The basket of security issues that form a particular GC repo market belong to the same class (eg government bonds) or sub-class (eg government bonds with no more than five years remaining to maturity). This is why they can be substituted for each other without changing the GC repo rate. There is usually only one GC basket in each currency and this is typically of government bonds. However, it is possible to have several classes of GC in the same currency. For example, in the US, there is Treasury GC, Agency Debt GC and Agency MBS GC.

In the eurozone, the Great Financial Crisis which erupted in 2007 fragmented the GC repo market in government bonds by causing investors to differentiate between the credit of issuers in core and peripheral eurozone countries. There is consequently a German GC market, an Italian GC market and so on, but there is no longer a eurozone GC market.

Because the buyer in a GC repo is indifferent to which of the securities in a GC basket he will receive, the choice is the seller’s (although subject to the buyer's consent) and is left until the end of a negotiation.

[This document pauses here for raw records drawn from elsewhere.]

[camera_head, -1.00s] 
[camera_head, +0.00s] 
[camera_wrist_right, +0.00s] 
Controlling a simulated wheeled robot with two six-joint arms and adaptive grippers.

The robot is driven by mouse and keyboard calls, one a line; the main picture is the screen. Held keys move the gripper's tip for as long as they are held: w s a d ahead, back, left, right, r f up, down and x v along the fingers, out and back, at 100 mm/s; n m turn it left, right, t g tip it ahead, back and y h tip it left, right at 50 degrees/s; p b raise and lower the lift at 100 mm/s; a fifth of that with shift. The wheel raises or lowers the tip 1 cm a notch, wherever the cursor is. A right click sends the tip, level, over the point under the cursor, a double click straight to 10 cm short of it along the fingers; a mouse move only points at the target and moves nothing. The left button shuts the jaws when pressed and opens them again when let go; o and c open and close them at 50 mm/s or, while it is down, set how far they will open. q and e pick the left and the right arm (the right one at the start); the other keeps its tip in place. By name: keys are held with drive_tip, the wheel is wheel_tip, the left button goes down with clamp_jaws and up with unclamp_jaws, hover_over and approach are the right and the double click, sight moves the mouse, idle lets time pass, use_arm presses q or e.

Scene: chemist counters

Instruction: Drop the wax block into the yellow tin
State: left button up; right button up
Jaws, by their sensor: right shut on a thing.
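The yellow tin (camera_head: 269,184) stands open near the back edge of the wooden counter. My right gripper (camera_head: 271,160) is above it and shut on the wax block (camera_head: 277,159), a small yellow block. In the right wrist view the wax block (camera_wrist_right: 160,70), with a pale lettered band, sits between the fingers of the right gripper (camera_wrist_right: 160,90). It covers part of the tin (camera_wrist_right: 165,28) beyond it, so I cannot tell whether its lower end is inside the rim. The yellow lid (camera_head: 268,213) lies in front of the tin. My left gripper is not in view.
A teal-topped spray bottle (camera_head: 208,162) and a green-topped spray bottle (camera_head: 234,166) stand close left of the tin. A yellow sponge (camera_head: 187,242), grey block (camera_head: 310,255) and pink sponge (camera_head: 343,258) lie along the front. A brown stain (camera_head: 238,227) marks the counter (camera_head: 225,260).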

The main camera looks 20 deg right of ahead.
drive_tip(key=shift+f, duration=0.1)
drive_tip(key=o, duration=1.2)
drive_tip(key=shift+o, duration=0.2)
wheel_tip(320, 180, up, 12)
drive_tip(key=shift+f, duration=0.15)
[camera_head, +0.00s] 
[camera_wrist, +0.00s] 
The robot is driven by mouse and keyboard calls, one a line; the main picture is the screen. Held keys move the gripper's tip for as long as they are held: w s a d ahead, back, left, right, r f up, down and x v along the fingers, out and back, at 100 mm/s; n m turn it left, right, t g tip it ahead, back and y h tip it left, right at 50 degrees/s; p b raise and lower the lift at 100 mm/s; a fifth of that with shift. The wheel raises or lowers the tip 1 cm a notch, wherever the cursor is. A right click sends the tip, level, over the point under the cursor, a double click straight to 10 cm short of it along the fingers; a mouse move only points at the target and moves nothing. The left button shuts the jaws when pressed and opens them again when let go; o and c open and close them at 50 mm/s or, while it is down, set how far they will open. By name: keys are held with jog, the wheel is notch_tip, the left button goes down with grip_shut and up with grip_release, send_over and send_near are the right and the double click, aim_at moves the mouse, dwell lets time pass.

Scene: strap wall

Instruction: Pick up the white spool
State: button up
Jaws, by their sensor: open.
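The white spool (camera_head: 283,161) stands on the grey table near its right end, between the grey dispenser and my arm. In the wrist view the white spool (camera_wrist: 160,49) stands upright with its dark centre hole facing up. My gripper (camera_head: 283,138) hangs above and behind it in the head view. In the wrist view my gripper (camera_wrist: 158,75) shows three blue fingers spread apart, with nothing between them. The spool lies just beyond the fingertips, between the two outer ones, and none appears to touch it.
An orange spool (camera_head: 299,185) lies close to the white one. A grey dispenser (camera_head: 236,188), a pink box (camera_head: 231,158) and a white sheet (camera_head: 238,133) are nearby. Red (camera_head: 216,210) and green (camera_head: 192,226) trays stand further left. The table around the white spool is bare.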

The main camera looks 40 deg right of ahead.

It can also be delegated to an automated tri-party repo management system.

GC baskets have traditionally emerged through tacit market consensus. However, it is possible to formally create a GC basket for the purposes of facilitating trading. A formal GC basket is a basket of security issues prescribed by an automatic repo trading system (ATS) or a central clearing counterparty (CCP) which users of those systems are able to trade with each other. Trading such a GC basket means that users have to accept that, when they are (net) buyers, the (net) sellers have the right to deliver any of the issues in the GC basket. This allows negotiations between users to be restricted to term, amount and price, which simplifies and speeds up trading. In GC financing or GC pooling systems, the GC basket is defined by a CCP and the selection of security issues for delivery is automated and managed by a tri-party repo agent, which is given net delivery instructions by the CCP. Where a GC basket is defined by an ATS and no tri-party agent is involved, sellers decide which of the eligible issues they will deliver and the buyer cannot reject their choice.